The Beach and Seaside
There are always an abundance of sea birds at the beach – low tide is an excellent times as to photograph birds foraging in the shallows.
Mountains and Country Side
Diverse and different types of birds are seen out of cities and towns and they are generally more shy – you will need to practice your stalking skills.
Fortunately the world is waking up to protecting our wild heritage and there are many places that protect birds and provide safety and security for them. In New Zealand (love this place) we have ongoing programs to eliminate imported predators and the birdlife has flourished as a result.

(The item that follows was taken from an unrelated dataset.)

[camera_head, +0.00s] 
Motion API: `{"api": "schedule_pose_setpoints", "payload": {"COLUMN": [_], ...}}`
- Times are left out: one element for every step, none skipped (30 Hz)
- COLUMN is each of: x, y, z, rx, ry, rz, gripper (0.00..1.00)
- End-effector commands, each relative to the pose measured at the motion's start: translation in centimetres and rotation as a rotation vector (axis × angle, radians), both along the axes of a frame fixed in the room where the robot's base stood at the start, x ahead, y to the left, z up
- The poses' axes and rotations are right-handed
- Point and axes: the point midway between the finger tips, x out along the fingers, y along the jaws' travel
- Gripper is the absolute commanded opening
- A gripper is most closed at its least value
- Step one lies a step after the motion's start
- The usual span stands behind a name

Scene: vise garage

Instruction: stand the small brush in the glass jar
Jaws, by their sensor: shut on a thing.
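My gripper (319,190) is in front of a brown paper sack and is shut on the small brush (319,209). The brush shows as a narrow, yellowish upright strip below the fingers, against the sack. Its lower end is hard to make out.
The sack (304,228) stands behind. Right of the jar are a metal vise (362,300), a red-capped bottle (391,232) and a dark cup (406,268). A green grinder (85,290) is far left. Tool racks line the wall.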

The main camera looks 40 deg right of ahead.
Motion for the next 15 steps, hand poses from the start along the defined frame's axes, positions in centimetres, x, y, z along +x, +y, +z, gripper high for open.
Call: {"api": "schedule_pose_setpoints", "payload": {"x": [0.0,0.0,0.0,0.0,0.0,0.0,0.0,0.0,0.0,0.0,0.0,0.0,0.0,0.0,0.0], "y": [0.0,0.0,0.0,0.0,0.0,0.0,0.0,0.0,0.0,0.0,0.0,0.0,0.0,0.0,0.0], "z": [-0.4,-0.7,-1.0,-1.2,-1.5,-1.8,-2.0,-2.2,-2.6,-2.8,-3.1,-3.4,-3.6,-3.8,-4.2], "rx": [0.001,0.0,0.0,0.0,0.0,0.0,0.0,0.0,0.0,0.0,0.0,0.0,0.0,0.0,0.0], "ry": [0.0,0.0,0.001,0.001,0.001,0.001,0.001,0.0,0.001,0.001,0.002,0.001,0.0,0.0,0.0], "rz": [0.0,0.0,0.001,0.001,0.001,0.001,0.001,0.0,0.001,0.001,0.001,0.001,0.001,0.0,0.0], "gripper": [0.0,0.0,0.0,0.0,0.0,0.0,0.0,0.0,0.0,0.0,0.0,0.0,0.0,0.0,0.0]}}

In August 2017 I went on a big cat photo safari to South Africa which kicked off with a visit to an underground bird hide at a couple of waterholes. It was the highlight of the trip for me as it was so unexpected and just plain mind blowing.
Many of the photos you see on this site were taken on that trip.
There are many countries that have tourists who visit just for the bird life. Choose one and have one of the most interesting holidays of your life!
There are always thousands of birds at the zoo. Not only the caged exotic ones but generally just flying around in a place that has an abundance of food and is safe and secure for them.
Endless Potential and Opportunities
There really is no limit to bird photography and each time you go out you will find new challenges and opportunities.